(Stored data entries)
******

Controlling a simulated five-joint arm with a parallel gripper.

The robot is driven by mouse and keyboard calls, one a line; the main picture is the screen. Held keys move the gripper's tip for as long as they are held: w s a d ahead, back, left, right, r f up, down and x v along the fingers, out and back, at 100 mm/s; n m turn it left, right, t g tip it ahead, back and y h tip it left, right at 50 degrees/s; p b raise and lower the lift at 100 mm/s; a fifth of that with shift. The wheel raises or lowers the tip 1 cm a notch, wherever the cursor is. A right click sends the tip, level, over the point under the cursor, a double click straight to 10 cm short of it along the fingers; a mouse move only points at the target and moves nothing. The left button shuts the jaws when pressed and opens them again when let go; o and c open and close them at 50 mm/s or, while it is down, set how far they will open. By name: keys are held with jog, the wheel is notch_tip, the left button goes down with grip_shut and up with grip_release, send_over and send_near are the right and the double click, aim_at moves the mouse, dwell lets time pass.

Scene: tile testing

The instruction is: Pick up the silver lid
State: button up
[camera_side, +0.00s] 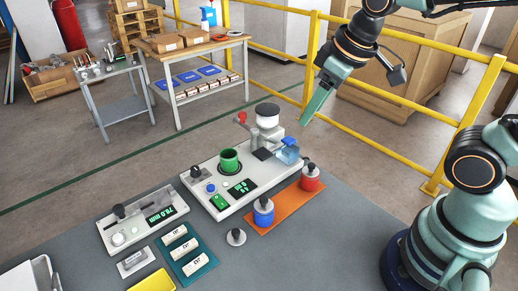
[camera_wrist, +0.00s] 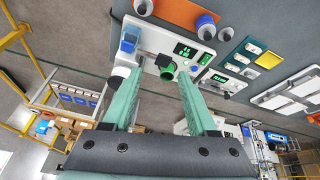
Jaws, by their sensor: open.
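The silver lid (camera_side: 236,238) is a small grey disc with a dark knob. It lies on the grey table in the side view, just left of the blue canister. In the wrist view a small grey round shape that looks like the lid (camera_wrist: 226,34) shows near the top, right of the fingers. My gripper (camera_side: 304,122) hangs high, behind and right of the bench machine, well away from the lid. In the wrist view my gripper (camera_wrist: 158,82) has its two green fingers apart with nothing held between them.
An orange mat (camera_side: 286,205) holds a blue canister (camera_side: 263,214) and a red canister (camera_side: 309,182), both topped with knobbed lids. The white machine (camera_side: 215,205) with a green cup (camera_side: 229,160) stands behind. A teal tray (camera_side: 203,262) lies left of the lid. Table front right is clear.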

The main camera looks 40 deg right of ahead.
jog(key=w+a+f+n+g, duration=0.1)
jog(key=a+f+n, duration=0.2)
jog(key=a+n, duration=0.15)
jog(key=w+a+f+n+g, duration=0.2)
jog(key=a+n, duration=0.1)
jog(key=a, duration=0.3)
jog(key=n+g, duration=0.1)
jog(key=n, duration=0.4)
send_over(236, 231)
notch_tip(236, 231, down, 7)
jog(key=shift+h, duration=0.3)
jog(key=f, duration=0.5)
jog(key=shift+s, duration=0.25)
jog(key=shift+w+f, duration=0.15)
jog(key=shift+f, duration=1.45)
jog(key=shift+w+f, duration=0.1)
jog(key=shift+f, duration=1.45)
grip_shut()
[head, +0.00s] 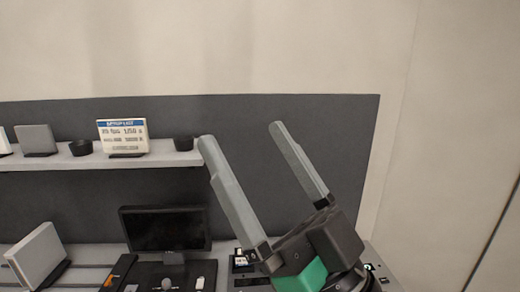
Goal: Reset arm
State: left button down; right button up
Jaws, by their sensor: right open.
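My right gripper (240,139) rises from the lower right, its two long grey fingers pointing up and to the left. The fingers are spread wide apart with nothing between them but the dark wall panel behind. A dark body and a green part show below the fingers. The left fingertip overlaps the right end of the shelf in the picture. My left gripper is not in view.
A white shelf (60,160) holds a sign (123,136), dark cups (81,147) and a grey panel (36,139). Below are a monitor (165,229), a white device (38,255) and a dark mat (140,272). The wall at right is bare.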

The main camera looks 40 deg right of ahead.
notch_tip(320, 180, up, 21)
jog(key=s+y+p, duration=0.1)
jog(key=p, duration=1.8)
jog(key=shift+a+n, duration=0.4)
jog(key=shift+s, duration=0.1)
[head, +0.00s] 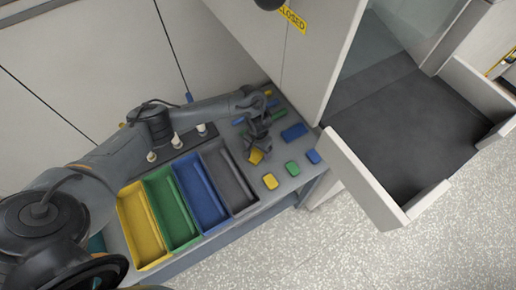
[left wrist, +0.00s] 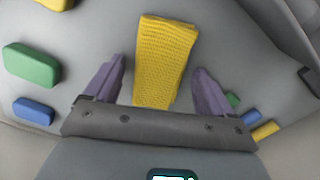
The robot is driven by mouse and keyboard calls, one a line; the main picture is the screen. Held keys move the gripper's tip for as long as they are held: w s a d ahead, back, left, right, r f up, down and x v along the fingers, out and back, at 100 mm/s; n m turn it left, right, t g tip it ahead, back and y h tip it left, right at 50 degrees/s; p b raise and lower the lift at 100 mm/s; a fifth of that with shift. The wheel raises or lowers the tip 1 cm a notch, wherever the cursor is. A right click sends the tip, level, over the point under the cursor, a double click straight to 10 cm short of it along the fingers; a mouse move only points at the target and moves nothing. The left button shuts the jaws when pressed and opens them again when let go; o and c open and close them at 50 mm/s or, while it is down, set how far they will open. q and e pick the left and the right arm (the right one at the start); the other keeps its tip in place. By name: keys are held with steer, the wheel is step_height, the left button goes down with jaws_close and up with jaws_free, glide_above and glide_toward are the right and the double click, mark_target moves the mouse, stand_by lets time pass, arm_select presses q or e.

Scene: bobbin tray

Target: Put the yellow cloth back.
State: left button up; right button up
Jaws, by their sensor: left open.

******

* **TASK TO CARRY OUT**: List every line above containing the word "Scene".

* **FULL ANSWER**:
Scene: tile testing
Scene: bobbin tray

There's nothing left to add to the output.